Após entrar no jogo, Richards passa a ser perseguido por um grupo de policiais corruptos – altamente treinados e equipados – que trabalham para a companhia de TV. Esses policiais conhecidos por “caçadores” são comandados por Evan McCone, descendente direto de J. Edgard Hoover, dos quais, durante os seis anos de programa, nenhum competidor conseguiu escapar com vida.
De acordo com as regras do jogo, cada hora que Richards conseguir permanecer vivo, ele ganha 100 dólares e se não morrer no final de 30 dias, leva 1 bilhão de dólares.
Quando a caçada tem início, Richards se transforma num animal acuado, tendo de usar todas as suas habilidades para fugir dos caçadores que contam com o auxílio da população que também quer a morte do fugitivo, já que a Co-Op City transformou a imagem de Richards num perigoso assassino.
Em resumo, esse é o enredo de “O Concorrente”. Um livro dinâmico e marcante. Uma estréia com chave de ouro de Stephen King na ficção científica, muito o diferente do gênero do qual está acostumado, ou seja, o terror.
Se o livro vale a pena ser lido e relido, o filme do roteirista “maledeto” e do diretor Paul Michael Glaser merece ser esquecido, aliás, merece nem ser visto.
Para início de assunto, transformaram a adaptação de “O Concorrente” para as telas num medíocre filme de ação, mais parecido com um Rambo meia boca, deixando a ficção científica num terceiro ou quarto plano. Todo aquele clima bizarro e doentio explorado por King/Bachmnan no livro foi esquecido.
O Ben Richards criado por King é um personagem complexo, movido pelo ódio que brota de sua alma por não ter dinheiro suficiente para salvar a filha. Esse ódio cresce ainda mais  quando ele é obrigado a se humilhar na frente de milhares de pessoas que passam a caçá-lo como um animal, querendo o seu sangue em troca da vida sua filha. Essa personalidade conflituosa do personagem das páginas de King/Bachman não existe no brutamonte interpretado por Schwarzenegger que só pensa em fugir, lutar e bater.

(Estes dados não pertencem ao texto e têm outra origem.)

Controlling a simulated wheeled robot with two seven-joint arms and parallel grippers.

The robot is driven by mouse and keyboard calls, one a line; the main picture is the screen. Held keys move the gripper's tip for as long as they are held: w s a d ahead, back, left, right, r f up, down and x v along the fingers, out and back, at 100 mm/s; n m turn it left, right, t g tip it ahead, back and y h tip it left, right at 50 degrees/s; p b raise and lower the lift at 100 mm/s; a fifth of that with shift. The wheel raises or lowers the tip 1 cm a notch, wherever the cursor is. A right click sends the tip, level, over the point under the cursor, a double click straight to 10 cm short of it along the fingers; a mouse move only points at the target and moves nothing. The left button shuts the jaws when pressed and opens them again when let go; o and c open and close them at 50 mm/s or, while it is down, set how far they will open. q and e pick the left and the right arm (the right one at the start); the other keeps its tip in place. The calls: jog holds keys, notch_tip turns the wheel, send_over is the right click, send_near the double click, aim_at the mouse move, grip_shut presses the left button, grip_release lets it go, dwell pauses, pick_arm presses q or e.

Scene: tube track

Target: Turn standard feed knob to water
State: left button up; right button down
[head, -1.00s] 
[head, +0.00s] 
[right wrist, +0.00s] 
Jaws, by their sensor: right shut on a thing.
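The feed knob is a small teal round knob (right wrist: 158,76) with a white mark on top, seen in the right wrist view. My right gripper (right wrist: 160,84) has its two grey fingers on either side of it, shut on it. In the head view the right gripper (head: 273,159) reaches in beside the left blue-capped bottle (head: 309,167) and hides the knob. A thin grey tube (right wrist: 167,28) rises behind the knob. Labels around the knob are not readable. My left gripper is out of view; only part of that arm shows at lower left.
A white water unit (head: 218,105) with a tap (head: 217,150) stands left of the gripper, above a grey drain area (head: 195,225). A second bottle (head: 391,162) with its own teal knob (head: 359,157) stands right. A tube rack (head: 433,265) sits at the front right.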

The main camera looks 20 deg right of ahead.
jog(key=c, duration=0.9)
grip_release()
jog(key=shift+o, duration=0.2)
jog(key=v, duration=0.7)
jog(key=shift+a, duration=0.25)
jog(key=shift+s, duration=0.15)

Quanto aos caçadores, no livro, são homens normais, corruptos, mas normais. Usam armas convencionais e se valem apenas de seu treinamento, perspicácia e inteligência para localizar e conter o foragido. Já no filme de Paul Michael Glaser... Ai Ui-ui! Os caras são verdadeiras aberrações, parecendo ter saído de um manicômio ou então de um circo de horrores. Tem um japonês balofo e mudo caracterizado como jogador de hóquei que ao invés de usar o taco para movimentar o disco, o utiliza como arma para matar os participantes do jogo.  Existe um homem da raça negra, de meia idade, que sai voando graças a um equipamento esquisito amarrado em suas costas e que utiliza um lança-chamas para transformar os foragidos em churrasquinhos. Sem contar, um branquicelo obeso que usa uma roupa energizada, cheia de luzes e neon, dirigindo um carro esquisito. O sujeito consegue disparar uns raios pelas mãos. Pois é, pode acreditar, esses são os caçadores do filme “O Sobrevivente”.
Cruzes! Um verdadeiro festival de esquisitices e sandices. Tenho a impressão que o roteirista estava tendo alguns surtos psicodélicos quando criou esses “caçadores”.

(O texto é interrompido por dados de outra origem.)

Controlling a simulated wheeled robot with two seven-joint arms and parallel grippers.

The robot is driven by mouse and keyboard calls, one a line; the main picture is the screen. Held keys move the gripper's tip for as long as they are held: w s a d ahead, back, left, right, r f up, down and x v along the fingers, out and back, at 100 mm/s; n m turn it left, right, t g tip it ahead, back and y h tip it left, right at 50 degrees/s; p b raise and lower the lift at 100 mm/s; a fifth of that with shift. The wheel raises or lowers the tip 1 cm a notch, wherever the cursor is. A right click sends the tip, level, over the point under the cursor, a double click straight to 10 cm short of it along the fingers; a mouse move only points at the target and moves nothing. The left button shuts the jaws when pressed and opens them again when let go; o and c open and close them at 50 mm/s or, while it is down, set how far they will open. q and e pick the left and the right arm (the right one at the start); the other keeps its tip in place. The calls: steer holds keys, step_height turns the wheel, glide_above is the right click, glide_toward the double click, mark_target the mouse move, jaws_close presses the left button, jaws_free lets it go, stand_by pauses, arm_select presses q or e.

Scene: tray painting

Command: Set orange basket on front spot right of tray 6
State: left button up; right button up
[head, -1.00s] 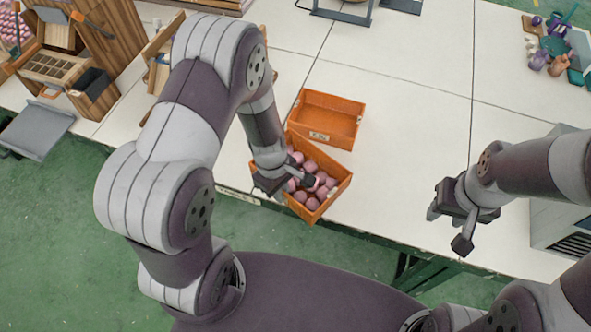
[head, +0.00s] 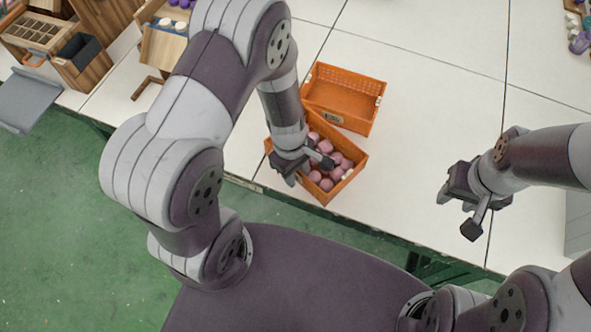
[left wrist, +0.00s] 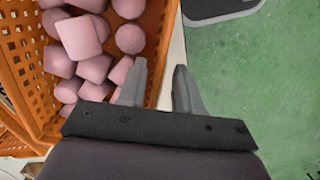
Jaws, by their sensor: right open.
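An orange basket (head: 345,186) full of pink rounded pieces stands near the table's front edge. A second orange basket (head: 352,84), apparently empty, stands just behind it; their edges meet or overlap in the head view. My right gripper (head: 457,211) is open and empty above the table's front, right of the baskets. I cannot make out tray 6.
A wooden rack (head: 163,48) with white and purple pieces stands at the back left. A wooden box with compartments (head: 35,32) is at the far left. The white table (head: 430,95) is clear right of the baskets. A grey box (head: 578,225) stands at the right edge.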

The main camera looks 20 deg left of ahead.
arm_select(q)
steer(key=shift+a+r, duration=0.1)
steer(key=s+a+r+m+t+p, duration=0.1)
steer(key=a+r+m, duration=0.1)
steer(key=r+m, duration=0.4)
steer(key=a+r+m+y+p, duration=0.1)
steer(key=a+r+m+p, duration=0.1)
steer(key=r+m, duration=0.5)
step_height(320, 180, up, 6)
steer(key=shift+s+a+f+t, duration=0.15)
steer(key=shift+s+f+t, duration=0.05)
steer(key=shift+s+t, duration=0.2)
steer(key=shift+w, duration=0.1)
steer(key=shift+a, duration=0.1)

Nem com muita reza dá para encarar o filme. Definitivamente horroroso. Quanto ao livro “O Concorrente”, uma verdadeira obra prima de Bachman. Uma obra para ler, reler e guardar.
Ah! Em tempo! A edição lançada pela Suma traz ainda um capítulo à parte, onde Stephen King explica os motivos que o levou a adotar o pseudônimo de Richard Bachman para escrever alguns livros.
Inté!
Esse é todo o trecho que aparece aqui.